We got a new guide for the day – Polly (Poli?)   She’s a Khmer Rouge survivor.  She lived a lot of the story we saw in First They Killed My Father – forcibly removed from her town and sent to a forced labor camp, separated from her family.  She managed to survive without starving to death or being killed.  And later she was able to reunite with her family after the Vietnamese removed the Khmer Rouge.  She lost her brother (who was killed for scavenging food).  But was generally lucky in that the rest of her family (5 other siblings and parents) survived and were able to find each other again.

We took the bus out past the urban sprawl (lots of new developments by the Chinese on the outskirts of town) to the Choeung Ek Genocide Museum (aka the Killing Fields) a former orchard and site of a mass grave of victims of the Khmer Rouge.  There wasn’t one Killing Field.  There were hundreds spread all over the country.  But this was the nearest one to town (not counting the prison where there was plenty of killing but no fields).

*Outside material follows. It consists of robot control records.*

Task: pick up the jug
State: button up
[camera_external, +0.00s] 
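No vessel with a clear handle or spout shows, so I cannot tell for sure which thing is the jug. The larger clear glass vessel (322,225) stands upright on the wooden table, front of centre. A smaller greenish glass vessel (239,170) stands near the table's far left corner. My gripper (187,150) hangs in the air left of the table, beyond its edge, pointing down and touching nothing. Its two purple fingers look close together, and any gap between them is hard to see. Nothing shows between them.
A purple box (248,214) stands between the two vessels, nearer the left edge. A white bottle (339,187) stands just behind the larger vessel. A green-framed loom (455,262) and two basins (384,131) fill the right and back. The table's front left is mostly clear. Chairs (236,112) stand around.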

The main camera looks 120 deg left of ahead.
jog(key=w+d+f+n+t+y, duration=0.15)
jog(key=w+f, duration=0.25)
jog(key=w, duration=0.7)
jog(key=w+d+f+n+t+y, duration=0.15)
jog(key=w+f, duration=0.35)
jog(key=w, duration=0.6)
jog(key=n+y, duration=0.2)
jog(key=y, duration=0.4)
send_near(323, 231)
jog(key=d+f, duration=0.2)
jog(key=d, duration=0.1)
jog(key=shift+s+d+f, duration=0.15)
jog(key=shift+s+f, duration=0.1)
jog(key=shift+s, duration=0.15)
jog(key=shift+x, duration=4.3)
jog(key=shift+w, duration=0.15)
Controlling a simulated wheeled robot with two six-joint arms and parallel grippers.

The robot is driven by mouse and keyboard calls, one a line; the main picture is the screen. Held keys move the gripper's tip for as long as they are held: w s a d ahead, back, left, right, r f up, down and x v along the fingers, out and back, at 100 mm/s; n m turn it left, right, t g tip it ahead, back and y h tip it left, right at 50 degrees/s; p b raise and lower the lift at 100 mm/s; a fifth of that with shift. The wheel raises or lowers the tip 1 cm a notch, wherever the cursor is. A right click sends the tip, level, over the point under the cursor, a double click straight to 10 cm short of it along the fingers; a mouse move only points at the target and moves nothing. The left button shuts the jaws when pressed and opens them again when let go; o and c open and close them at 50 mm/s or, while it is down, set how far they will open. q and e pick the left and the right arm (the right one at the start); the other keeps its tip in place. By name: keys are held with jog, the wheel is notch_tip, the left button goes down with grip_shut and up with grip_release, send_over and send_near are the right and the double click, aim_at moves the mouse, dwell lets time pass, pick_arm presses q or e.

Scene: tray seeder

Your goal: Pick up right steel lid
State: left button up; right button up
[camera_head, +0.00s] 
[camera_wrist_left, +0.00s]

The whole thing is very sobering.  There were millions killed.  Similar to the Nazis in that it was organized and targeted specific people but without the killing technology available that the Nazis used.  The focus was on the non-agrarian classes – military, political, teachers/professors, other professionals.  Basically anyone who wasn’t a farmer.   They were trying to create an agrarian utopia.  But it didn’t work.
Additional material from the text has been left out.